All of which illustrates how frustrating it is that Math.ldexp() is missing. It's a function that can be efficiently implemented as either addition or a bit shift (denormals) and which is available in libc, yet implementing it from Javascript requires detailed knowledge of the hardware and the engine and produces fragile code. Ditto frexp, nextUp and nextDown except that whereas an engine could theoretically spot x * 2**n is ldexp(x,n), it's unlikely to be able to recognise the others.

So you not changing mantissa and just changing exponent? That's clever.
Here library with bit manipulations. Seems that it cover edge cases with infinities and NaNs. math-float64-ldexp - npm

It is interesting, that Math.pow(2, n) and 2**n are not optimized now in Chrome.
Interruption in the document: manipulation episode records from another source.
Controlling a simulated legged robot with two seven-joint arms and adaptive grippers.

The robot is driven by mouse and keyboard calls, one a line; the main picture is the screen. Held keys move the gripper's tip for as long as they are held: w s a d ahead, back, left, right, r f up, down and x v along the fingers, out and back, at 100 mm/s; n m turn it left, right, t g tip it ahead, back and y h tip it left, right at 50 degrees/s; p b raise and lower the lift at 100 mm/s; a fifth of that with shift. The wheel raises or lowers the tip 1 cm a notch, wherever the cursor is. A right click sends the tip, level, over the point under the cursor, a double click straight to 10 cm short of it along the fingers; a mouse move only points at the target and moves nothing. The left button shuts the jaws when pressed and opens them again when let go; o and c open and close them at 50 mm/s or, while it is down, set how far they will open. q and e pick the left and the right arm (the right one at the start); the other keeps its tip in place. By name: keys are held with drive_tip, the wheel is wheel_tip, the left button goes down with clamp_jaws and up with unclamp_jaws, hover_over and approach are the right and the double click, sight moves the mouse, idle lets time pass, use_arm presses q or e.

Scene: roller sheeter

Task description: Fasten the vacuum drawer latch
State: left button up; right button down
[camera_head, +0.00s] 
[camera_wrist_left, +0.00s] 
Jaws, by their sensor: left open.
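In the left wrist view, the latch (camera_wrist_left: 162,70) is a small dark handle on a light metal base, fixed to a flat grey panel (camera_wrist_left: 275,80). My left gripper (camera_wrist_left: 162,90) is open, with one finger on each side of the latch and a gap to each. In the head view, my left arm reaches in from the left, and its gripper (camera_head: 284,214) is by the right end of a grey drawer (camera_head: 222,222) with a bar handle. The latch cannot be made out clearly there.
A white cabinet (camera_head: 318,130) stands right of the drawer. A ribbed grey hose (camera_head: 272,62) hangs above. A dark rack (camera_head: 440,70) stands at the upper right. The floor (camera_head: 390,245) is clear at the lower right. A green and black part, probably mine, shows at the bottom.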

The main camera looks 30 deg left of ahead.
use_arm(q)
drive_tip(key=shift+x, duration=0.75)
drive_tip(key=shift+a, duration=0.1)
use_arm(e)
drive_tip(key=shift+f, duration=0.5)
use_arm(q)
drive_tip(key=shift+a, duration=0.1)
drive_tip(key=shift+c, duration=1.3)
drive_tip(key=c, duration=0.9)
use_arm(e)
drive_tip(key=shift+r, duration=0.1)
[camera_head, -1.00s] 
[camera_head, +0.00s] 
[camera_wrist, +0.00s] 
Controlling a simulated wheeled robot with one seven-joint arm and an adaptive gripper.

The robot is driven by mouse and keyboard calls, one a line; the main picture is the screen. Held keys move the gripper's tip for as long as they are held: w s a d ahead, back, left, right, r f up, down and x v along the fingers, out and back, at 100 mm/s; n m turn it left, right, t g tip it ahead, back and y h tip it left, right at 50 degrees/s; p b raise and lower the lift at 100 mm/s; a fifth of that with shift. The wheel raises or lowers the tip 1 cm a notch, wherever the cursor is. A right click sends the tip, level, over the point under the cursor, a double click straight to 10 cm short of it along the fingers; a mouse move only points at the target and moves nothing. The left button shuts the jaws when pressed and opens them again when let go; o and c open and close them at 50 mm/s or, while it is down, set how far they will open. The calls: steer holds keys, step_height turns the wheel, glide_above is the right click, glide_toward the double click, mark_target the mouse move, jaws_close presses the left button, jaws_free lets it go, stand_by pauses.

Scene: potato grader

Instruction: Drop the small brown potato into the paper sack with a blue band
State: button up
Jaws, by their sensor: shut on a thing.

If you feel strongly about it, consider filing an engine bug against whatever engines aren't optimizing for it.

1 Like

It's not a bug in engine. They can optimise pow(x, 2) as x*x or pow(2, x) as ldexp(x), but why they should to add additional if statement into it? Common sense is to have ldexp directly into language, but something went wrong.

well... the optimization may happen at "compile time"

I think, frexp is useful, may be it is better to have Math.getExponent as in Java.

1 Like
  1. The cost of an extra highly-predictable if statement in this sea of conditionals is almost nothing. (Most JS engines, and languages in general, use fdlibm for floating point arithmetic.)
  2. It's not that hard to create a new helper and wire up JIT code to call that in easily-detected special cases like that.
1 Like

Can someone share some tutorial how to modify Chrome/Firefox directly in C/Rust? I want to create prototype and measure performance by myself. Because it seems that I need some charts and results to make this proposal more clear.

For Chrome and Node, V8's pretty easy to onboard development with (and doesn't require a full browser checkout either): Documentation · V8

I'd recommend starting there if you want to experiment with perf optimizations.

Note: C++ knowledge is pretty important for working with it - you can easily find tutorials and such online for it.